A photographic typology is a single photograph or more commonly a body of photographic work, that shares a high level of consistency. This consistency is usually found within the subjects, environment, photographic process, and presentation or direction of the subject.

One of the golden rules in typological photography is consistency. Not only do you need to photograph a certain type of subject, you need to create a body of work that clearly points to the differences and similarities between each one.

The German artists Bernd and Hilla Becher, who began working together in 1959 and married in 1961, are best known for their “typologies”—grids of black-and-white photographs of variant examples of a single type of industrial structure.

They began collaborating together in 1959 after meeting at the Kunstakademie Düsseldorf in 1957. Bernd originally studied painting and then typography, whereas Hilla had trained as a commercial photographer.

They took photos of Industrial structures including water towers, coal bunkers, gas tanks and factories. Their work had a documentary style as their images were always taken in black and white. Their photographs never included people.

The Becher’s were influenced by the work of earlier German photographers linked to the New Objectivity movement of the 1920s such as August Sander, Karl Blossfeldt and Albert-Renger-Patzsch.

August Sander was a German portrait and documentary photographer. Sander’s first book Face of our Time was published in 1929. Sander has been described as “the most important German portrait photographer of the early twentieth century”.

Adam sandlers work

Karl Blossfeldt early photographs reveal an interest in the typology of plant forms which was to become a fundamental concern of his later work. He shot his plants in front of natural backgrounds, lit them with weak daylight whenever possible, and used either a vertical or horizontal perspective.

KARL BLOSSFELDT: ART FORMS IN NATURE
Karl Blossfeldt works

Up close

Bruce Gilden is an American street photographer. He is best known for his candid close-up photographs of people on the streets of New York City, using a flashgun. He has had various books of his work published, has received the European Publishers Award for Photography and is a Guggenheim Fellow.

Right from childhood, he has always been fascinated by the life on the streets and the complicated and fascinating motion it involves, and this was the spark that inspired his first long-term personal projects, photographing in Coney Island and then during the Mardi Gras in New Orleans.
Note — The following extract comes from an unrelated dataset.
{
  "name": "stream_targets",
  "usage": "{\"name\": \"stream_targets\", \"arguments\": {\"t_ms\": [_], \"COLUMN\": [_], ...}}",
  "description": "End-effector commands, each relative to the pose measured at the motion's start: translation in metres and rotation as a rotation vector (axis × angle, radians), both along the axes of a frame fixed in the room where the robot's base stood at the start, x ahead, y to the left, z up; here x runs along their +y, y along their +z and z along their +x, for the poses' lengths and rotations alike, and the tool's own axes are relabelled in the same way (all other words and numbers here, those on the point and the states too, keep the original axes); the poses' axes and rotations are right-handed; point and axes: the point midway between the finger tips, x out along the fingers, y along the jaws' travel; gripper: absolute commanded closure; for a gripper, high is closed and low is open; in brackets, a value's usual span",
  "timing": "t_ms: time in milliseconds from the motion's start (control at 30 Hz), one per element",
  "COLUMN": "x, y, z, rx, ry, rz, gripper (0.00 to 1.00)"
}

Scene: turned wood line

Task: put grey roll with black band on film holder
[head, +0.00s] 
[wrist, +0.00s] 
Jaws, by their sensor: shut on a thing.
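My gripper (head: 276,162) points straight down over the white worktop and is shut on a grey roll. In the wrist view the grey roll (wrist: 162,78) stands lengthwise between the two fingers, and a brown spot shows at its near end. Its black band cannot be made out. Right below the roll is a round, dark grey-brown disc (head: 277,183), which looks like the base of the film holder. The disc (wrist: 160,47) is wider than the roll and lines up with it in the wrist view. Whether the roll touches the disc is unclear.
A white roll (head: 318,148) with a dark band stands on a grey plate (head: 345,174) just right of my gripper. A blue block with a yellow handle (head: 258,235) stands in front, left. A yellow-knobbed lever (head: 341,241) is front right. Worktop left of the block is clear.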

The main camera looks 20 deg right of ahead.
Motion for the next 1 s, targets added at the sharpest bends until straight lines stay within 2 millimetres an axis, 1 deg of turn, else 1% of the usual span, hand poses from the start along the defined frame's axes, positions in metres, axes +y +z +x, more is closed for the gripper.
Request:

David Goldblatt was a South African photographer noted for his portrayal of South Africa during the period of apartheid. After apartheid had ended he concentrated more on the country’s landscapes.

Following a series of portraits of his compatriots made in the early 1970s, photographer David Goldblatt, for a very short and intense period of time, naturally turned to focusing on peoples’ particulars and individual body languages “as affirmations or embodiments of their selves.” Goldblatt’s affinity was no accident: Working at his father’s men’s outfitting store in the 1950s, his awareness of posture, gesture and proportion technical as it was formed early and would accompany him throughout his life.

Sequence / grid

A sequence, sometimes called an image sequence, is created by using editing software such as Photoshop, to combine all photos from a camera burst into a single image. This single image then shows the path of an object or subject.

This technique is often used in action sports photography in order to depict an athlete performing a trick or extreme feat that would be difficult to document or understand with a single frame photo. A sequence is created by shooting with your camera in burst mode to fire off a quick series of back-to-back photos.

Duane Michals (b. 1932, USA) is one of the great photographic innovators of the last century, widely known for his work with series, multiple exposures, and text. Michals first made significant, creative strides in the field of photography during the 1960s. In an era heavily influenced by photojournalism, Michals manipulated the medium to communicate narratives. The sequences, for which he is widely known, appropriate cinema’s frame-by-frame format. Michals has also incorporated text as a key component in his works. Rather than serving a didactic or explanatory function, his handwritten text adds another dimension to the images’ meaning and gives voice to Michals’s singular musings, which are poetic, tragic, and humorous, often all at once.

Duane michals, Things are queer, 1973
the spirit leaves the body , 1968

Shannon O’Donnell: That’s Not The Way The River Flows (2019) is a photographic series that playfully explores masculinity and femininity through self-portraits. The work comes from stills taken from moving image of the photographer performing scenes in front of the camera. This project aims to show the inner conflicts that the photographer has with identity and the gendered experience. It reveals the pressures, stereotypes and difficulties faced with growing up in a heavily, yet subtly, gendered society and how that has impacted the acceptance and exploration of the self.

Shannon O’Donnell

Tracy Moffatt: The nine images in Something More tell an ambiguous tale of a young woman’s longing for ‘something more’, a quest which brings dashed hopes and the loss of innocence. With its staged theatricality and storyboard framing, the series has been described by critic Ingrid Perez as ‘a collection of scenes from a film that was never made’. While the film may never have been made, we recognise its components from a shared cultural memory of B-grade cinema and pulp fiction, from which Moffatt has drawn this melodrama. The ‘scenes’ can be displayed in any order – in pairs, rows or as a grid – and so their storyline is not fixed, although we piece together the arc from naïve country girl to fallen woman abandoned on the roadside in whatever arrangement they take. Moffatt capitalises on the cinematic device of montage, mixing together continuous narrative, flashbacks, cutaways, close-ups and memory or dream sequences, to structure the series, and relies on our knowledge of these devices to make sense and meaning out of the assemblage.

Tracy Moffatt

Juxtaposition

Juxtaposition is placing two images together to show contrast or similarities. For inspiration look at some of the page spreads from ED.EM.03 where pairings between portraits of Henry Mullins and Michelle Sank are juxtaposed to show comparison/ similarities/ differences between different social and professional classes in Jersey mid-19th century and early 21 st century.